Now a mere month ago I wouldn’t feel comfortable sharing this information. Women who read romance novels are usually incorrectly categorized as lonely frumps with an addiction to cats and single serving frozen dinners.
But since the Netflix series “Bridgerton” based on the Regency romance book series by Julia Quinn debuted on Christmas day and became the streaming service’s biggest series e-v-e-r (82 million streams and counting) I feel it’s now safe for me to come out of my mahogany gilded closet.
I’d could lie and tell you that I started reading these novels because I became obsessed with the writings of Jane Austen and then segued to romance books as a way to fill my Regency time period fiction void. This would be a strategic way to explain my romance novel leanings because it would cleanse, even legitimize my reading preferences by making it born out of love for Jane Austen thus giving my choice of fiction some gravitas.

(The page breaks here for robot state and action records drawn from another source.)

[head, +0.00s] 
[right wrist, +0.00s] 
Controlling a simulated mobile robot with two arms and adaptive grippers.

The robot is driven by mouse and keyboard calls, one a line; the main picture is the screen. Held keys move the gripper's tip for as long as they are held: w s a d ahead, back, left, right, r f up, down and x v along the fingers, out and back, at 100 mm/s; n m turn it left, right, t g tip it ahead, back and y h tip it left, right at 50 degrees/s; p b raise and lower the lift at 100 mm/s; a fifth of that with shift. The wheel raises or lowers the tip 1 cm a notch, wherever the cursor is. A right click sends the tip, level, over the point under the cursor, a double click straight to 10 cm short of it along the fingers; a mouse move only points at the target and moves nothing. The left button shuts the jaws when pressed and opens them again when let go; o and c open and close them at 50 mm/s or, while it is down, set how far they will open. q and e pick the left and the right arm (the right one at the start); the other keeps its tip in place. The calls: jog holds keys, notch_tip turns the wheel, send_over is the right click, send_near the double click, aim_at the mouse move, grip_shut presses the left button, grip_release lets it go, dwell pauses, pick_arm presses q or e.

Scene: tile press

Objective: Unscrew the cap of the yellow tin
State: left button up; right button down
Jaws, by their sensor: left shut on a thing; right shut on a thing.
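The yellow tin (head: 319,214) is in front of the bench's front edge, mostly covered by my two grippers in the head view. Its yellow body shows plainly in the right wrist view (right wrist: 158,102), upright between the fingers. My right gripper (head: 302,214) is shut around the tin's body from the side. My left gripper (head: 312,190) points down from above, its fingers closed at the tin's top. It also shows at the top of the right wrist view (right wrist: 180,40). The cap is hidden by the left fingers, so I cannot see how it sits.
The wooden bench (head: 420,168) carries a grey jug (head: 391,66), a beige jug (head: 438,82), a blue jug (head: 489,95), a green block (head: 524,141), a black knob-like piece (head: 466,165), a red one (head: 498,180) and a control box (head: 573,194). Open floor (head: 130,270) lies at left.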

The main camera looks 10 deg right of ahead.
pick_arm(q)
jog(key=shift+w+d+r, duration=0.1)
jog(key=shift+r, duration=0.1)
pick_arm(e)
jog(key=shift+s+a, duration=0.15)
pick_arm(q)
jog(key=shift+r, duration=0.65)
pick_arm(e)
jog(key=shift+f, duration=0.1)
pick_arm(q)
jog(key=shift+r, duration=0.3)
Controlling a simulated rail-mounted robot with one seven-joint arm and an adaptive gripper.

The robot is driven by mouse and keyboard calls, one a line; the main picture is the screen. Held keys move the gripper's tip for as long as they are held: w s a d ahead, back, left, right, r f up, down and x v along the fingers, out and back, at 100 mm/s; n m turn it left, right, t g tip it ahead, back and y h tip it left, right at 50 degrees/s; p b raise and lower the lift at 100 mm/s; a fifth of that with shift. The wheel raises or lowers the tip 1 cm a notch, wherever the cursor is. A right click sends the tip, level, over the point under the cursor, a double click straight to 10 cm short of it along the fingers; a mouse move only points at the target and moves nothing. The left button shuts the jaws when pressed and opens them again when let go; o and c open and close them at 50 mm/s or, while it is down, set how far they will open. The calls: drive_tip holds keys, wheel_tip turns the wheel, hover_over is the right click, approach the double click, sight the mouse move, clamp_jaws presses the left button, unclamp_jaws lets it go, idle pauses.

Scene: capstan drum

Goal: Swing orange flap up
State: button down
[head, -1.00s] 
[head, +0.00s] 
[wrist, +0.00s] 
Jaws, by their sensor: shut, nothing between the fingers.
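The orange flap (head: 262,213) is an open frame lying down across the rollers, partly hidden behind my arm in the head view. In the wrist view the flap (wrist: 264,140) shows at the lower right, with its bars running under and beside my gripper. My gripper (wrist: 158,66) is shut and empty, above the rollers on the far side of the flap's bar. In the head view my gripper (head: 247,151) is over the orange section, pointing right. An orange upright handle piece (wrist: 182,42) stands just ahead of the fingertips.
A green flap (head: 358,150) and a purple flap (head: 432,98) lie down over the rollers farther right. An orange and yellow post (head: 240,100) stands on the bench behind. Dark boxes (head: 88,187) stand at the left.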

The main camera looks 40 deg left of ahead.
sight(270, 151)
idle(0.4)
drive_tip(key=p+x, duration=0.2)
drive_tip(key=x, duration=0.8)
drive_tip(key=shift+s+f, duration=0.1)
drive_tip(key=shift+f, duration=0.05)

But truth be told, back in the 90s I picked up my first Regency romance novel (by the incomparable Stephanie Laurens) on a whim from a Los Angeles library shelf and became besotted.
Now if you think these novels are mostly a lame plot worked around debauchery in the ballroom you couldn’t be more wrong. The best romance novels have humor, a mystery to solve and most always explore how women negotiated a time period where marriage determined their very survival.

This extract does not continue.